● **Requirements**
Go through the entries one line at a time, and gather every line that has the word "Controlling".

[Records of robot tool calls]
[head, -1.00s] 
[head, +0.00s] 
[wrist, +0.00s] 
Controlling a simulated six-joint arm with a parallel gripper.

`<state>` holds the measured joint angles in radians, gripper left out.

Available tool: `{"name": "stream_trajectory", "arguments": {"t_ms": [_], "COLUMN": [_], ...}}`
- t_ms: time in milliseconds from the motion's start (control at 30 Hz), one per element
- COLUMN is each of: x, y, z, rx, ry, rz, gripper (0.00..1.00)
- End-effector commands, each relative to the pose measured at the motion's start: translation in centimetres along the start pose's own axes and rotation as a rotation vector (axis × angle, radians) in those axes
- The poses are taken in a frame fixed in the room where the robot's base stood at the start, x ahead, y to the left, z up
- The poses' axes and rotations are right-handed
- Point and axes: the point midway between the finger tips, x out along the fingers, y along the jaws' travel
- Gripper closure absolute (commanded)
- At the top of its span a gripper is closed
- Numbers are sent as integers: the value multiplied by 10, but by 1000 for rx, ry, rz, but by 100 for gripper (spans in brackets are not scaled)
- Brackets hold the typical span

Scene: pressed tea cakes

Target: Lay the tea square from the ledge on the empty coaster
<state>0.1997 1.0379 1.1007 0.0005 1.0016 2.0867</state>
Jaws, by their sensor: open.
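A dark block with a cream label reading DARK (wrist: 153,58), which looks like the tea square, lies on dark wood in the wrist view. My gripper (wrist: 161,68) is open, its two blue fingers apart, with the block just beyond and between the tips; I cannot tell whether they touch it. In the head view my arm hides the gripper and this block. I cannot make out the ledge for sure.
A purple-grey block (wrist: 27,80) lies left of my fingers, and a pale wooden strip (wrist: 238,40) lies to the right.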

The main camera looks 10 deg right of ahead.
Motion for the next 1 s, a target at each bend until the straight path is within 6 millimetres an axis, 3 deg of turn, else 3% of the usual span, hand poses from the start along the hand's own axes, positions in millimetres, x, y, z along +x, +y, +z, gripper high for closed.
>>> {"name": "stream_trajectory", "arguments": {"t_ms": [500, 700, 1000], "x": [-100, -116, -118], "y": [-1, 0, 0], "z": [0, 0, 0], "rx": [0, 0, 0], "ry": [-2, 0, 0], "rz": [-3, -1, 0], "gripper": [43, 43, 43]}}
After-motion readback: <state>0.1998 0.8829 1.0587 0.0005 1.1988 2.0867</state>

==

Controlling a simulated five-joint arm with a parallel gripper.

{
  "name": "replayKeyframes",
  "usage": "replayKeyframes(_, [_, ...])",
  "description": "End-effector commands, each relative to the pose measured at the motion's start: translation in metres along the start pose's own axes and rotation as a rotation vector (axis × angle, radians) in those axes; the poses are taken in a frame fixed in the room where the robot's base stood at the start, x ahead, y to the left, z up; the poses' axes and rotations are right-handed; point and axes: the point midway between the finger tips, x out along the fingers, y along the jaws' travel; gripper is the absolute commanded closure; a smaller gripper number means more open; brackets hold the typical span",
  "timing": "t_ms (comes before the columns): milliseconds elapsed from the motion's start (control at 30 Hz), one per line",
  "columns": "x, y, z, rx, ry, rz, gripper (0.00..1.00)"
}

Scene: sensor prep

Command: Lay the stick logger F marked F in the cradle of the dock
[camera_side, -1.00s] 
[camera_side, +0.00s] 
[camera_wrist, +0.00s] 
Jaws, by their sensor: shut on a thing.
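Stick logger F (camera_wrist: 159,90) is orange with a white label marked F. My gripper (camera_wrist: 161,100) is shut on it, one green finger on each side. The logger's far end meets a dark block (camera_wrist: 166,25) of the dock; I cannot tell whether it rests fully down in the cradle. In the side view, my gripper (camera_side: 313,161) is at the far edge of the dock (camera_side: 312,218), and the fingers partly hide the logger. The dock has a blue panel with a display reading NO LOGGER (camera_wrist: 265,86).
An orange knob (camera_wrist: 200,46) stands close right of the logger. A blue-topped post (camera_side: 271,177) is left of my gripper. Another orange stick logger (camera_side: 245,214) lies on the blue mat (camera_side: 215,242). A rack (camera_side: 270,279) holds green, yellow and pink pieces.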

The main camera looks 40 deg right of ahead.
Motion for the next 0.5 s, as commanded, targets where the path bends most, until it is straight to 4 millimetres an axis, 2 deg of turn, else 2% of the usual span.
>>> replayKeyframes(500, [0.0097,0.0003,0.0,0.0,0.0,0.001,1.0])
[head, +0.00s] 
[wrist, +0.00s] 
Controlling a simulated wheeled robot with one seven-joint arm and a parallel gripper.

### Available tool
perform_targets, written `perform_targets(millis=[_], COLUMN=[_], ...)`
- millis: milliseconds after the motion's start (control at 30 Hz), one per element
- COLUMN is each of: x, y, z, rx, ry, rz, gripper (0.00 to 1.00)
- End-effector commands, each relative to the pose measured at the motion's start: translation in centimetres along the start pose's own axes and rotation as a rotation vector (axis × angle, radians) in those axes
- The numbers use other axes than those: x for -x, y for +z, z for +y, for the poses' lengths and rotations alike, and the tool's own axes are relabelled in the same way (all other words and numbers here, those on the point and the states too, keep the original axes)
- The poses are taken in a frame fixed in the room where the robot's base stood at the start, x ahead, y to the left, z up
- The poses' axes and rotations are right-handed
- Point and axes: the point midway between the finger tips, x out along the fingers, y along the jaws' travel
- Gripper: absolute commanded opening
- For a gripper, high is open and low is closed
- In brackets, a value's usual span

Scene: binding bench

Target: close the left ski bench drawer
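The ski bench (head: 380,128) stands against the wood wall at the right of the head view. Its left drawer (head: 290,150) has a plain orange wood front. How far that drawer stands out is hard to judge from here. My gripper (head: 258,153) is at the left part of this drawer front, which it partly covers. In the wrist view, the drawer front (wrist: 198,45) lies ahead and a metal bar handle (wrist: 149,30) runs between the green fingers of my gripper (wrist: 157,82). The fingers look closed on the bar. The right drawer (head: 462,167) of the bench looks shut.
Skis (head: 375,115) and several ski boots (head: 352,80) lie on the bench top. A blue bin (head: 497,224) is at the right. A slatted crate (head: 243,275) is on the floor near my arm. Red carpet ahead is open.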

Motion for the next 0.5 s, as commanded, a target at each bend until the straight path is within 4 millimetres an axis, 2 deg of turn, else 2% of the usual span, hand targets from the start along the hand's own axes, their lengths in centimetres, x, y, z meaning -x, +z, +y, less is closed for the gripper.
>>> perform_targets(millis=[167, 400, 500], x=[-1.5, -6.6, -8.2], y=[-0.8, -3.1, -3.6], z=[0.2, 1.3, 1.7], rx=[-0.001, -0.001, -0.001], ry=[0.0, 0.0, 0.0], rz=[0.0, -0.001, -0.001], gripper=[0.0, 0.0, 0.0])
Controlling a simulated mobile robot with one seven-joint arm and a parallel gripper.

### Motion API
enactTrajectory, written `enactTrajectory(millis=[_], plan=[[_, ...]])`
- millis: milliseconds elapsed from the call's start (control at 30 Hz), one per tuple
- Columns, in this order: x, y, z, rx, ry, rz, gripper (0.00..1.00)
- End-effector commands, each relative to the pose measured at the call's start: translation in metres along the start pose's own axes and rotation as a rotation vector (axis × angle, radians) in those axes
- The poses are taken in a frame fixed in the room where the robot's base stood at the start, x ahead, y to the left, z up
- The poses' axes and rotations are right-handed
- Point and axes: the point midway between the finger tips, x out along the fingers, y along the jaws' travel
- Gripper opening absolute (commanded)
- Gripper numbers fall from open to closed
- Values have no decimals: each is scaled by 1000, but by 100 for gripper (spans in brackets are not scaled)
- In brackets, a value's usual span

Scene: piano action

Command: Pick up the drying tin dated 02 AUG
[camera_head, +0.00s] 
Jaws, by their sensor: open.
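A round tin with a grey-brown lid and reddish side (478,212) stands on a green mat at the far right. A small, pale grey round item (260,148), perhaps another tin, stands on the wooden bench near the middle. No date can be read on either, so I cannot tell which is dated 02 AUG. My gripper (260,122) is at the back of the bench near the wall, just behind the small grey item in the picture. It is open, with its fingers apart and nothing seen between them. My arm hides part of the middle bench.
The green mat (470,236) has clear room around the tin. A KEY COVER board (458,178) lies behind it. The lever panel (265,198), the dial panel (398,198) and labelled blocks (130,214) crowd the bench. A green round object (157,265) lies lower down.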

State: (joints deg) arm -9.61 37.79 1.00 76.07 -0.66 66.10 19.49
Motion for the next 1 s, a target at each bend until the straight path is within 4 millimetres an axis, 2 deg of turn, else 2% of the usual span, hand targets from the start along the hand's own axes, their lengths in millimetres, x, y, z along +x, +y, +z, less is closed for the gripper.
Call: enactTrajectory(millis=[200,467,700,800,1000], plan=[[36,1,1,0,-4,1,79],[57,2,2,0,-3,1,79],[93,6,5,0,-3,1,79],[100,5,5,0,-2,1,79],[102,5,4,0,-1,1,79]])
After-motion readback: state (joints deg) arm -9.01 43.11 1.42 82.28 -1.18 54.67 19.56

● **Finished exercise**
Controlling a simulated six-joint arm with a parallel gripper.
Controlling a simulated five-joint arm with a parallel gripper.
Controlling a simulated wheeled robot with one seven-joint arm and a parallel gripper.
Controlling a simulated mobile robot with one seven-joint arm and a parallel gripper.

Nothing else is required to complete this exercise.